*Aim of the task*
Your output is the lines from the first one to the one containing "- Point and", repeated exactly, with images left out.

*Data section*
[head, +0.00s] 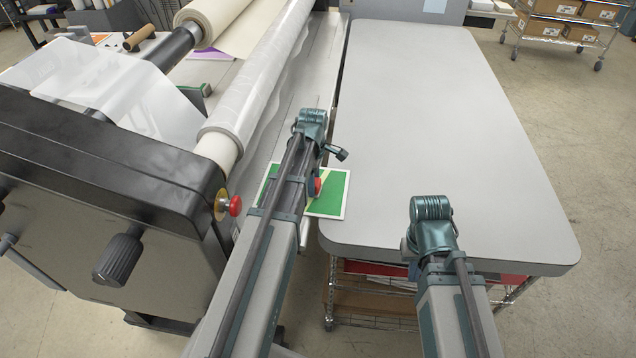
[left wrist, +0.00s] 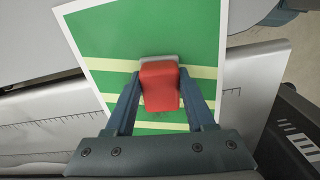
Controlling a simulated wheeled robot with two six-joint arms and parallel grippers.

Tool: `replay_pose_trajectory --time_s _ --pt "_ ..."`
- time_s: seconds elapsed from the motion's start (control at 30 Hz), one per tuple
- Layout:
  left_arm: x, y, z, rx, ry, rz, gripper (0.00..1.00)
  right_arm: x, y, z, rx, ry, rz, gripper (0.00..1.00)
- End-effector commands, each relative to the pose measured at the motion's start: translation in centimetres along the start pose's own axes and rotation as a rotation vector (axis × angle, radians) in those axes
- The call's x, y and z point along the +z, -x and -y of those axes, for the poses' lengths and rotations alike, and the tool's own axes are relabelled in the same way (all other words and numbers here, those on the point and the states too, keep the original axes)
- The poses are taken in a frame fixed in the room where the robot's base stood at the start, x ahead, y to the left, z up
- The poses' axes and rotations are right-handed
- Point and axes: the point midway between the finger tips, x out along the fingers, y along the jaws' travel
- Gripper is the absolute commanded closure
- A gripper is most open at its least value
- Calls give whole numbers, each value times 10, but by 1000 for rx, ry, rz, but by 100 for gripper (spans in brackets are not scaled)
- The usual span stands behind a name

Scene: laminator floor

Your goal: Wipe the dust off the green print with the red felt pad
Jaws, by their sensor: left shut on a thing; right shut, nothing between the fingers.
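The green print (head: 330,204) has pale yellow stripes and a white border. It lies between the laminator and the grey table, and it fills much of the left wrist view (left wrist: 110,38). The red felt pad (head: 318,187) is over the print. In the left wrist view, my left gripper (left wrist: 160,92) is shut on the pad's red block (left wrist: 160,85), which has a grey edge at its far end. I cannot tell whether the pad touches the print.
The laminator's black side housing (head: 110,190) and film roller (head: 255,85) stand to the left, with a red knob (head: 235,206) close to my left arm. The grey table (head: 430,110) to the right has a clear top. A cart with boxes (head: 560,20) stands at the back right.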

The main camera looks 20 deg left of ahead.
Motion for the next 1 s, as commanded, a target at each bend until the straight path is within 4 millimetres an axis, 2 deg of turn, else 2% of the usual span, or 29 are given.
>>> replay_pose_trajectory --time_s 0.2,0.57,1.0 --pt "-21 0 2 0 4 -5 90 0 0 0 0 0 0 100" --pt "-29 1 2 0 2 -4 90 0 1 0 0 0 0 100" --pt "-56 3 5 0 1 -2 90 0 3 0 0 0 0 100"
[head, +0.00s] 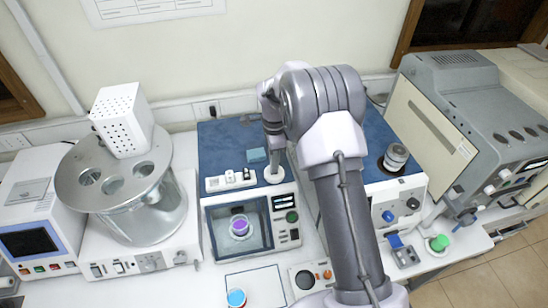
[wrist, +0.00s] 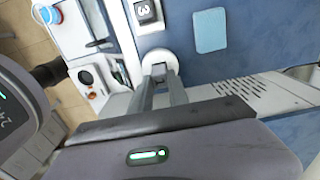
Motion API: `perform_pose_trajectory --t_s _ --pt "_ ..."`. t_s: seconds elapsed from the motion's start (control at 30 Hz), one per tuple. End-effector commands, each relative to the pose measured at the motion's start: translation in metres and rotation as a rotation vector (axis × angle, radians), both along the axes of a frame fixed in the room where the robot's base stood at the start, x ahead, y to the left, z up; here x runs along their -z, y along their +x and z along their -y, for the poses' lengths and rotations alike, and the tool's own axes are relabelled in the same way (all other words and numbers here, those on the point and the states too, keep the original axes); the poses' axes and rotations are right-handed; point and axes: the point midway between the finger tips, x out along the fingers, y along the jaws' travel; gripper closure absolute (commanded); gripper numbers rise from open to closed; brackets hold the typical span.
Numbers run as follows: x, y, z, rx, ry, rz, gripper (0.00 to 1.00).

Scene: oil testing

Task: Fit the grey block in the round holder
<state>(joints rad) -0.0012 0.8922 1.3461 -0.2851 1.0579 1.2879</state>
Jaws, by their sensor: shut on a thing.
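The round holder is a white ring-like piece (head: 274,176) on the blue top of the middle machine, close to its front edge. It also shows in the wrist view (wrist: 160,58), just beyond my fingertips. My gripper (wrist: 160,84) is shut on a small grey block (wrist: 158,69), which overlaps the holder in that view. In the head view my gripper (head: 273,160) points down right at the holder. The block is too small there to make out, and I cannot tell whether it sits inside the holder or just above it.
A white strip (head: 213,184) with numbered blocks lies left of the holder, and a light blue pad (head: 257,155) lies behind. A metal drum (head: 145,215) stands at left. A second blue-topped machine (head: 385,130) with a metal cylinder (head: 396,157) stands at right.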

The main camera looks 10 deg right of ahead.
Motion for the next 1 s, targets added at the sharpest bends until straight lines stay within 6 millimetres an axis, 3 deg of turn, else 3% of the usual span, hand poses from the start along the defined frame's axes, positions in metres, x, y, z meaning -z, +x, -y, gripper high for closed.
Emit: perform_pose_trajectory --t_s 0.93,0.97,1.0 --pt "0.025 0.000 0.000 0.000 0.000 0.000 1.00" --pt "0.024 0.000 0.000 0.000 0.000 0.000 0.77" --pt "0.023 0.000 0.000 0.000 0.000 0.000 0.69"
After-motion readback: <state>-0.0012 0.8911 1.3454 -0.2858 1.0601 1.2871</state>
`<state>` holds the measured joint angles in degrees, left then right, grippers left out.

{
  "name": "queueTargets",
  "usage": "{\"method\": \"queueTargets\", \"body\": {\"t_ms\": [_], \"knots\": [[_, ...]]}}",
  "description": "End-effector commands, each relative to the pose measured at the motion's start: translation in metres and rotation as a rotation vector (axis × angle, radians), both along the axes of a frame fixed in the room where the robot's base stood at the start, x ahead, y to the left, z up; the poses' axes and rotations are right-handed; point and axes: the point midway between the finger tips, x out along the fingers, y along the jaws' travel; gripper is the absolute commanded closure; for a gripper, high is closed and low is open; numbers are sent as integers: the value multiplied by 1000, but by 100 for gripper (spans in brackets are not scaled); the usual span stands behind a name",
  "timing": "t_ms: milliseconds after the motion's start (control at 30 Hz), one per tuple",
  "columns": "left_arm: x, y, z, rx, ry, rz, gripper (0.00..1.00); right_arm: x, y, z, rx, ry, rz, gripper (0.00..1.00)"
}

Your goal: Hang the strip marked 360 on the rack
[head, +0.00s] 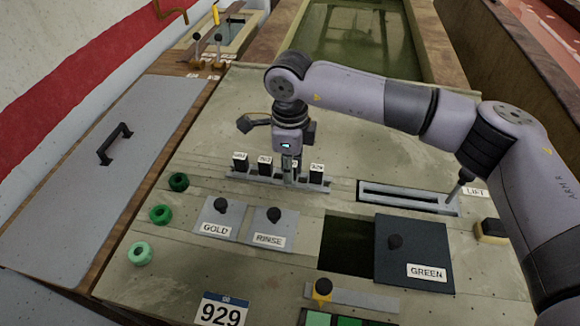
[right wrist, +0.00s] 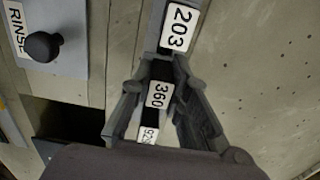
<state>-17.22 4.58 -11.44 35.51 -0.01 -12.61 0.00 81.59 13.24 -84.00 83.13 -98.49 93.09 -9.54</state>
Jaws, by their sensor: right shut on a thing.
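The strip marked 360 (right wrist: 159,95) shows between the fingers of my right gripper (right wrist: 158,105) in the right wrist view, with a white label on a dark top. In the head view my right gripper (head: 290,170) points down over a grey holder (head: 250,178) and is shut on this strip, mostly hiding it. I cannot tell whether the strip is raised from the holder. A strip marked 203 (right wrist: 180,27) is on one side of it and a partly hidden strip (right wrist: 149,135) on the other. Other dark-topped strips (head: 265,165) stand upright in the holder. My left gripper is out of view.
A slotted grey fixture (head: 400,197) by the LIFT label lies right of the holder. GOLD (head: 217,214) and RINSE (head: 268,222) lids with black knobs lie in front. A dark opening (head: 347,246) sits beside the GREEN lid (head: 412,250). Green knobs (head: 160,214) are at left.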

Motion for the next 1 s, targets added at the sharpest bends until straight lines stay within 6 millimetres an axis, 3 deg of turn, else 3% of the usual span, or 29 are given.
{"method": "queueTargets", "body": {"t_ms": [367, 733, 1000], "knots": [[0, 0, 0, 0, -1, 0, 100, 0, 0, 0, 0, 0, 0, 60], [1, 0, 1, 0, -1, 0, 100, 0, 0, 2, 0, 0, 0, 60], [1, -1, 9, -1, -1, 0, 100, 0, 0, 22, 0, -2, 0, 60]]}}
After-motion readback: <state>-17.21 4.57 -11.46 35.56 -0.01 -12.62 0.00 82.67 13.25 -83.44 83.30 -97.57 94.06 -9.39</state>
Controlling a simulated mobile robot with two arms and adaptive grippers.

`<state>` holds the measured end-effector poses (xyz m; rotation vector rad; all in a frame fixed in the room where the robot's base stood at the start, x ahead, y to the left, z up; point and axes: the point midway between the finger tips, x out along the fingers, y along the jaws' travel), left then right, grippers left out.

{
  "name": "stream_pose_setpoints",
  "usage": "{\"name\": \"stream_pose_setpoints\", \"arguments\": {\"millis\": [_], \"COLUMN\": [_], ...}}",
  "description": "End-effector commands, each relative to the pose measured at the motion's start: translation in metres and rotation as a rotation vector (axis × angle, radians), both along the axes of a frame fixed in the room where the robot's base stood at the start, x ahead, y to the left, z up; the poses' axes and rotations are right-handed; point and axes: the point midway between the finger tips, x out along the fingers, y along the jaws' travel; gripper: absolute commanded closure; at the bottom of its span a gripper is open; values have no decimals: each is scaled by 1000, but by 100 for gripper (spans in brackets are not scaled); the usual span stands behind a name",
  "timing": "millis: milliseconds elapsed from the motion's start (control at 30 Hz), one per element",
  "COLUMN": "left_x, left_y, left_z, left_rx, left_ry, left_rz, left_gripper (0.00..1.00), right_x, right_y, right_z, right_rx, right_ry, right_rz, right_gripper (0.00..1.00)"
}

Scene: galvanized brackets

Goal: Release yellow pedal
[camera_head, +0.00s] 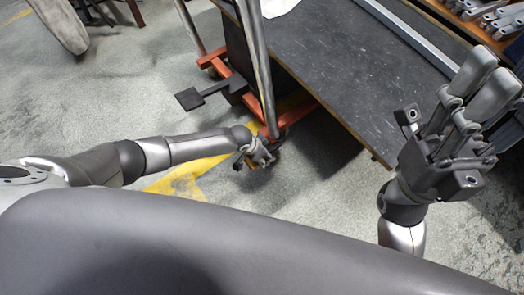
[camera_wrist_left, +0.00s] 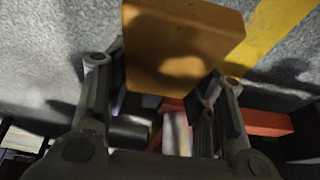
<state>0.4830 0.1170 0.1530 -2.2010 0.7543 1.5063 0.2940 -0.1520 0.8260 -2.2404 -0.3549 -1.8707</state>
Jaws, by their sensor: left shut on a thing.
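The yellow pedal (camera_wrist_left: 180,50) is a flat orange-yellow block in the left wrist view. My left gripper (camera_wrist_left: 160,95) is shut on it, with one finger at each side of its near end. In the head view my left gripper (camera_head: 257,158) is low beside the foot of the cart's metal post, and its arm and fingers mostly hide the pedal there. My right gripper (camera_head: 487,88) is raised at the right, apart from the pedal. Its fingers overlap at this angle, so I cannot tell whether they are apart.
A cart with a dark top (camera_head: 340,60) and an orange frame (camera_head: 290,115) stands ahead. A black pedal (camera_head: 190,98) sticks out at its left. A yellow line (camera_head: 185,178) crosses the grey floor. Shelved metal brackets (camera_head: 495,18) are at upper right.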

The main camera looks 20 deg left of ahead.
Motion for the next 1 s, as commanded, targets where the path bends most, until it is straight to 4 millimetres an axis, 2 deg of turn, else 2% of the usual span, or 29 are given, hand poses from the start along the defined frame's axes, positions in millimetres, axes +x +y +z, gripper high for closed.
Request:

*Correct answer*
[head, +0.00s] 
[left wrist, +0.00s] 
Controlling a simulated wheeled robot with two six-joint arms and parallel grippers.

Tool: `replay_pose_trajectory --time_s _ --pt "_ ..."`
- time_s: seconds elapsed from the motion's start (control at 30 Hz), one per tuple
- Layout:
  left_arm: x, y, z, rx, ry, rz, gripper (0.00..1.00)
  right_arm: x, y, z, rx, ry, rz, gripper (0.00..1.00)
- End-effector commands, each relative to the pose measured at the motion's start: translation in centimetres along the start pose's own axes and rotation as a rotation vector (axis × angle, radians) in those axes
- The call's x, y and z point along the +z, -x and -y of those axes, for the poses' lengths and rotations alike, and the tool's own axes are relabelled in the same way (all other words and numbers here, those on the point and the states too, keep the original axes)
- The poses are taken in a frame fixed in the room where the robot's base stood at the start, x ahead, y to the left, z up
- The poses' axes and rotations are right-handed
- Point and axes: the point midway between the finger tips, x out along the fingers, y along the jaws' travel

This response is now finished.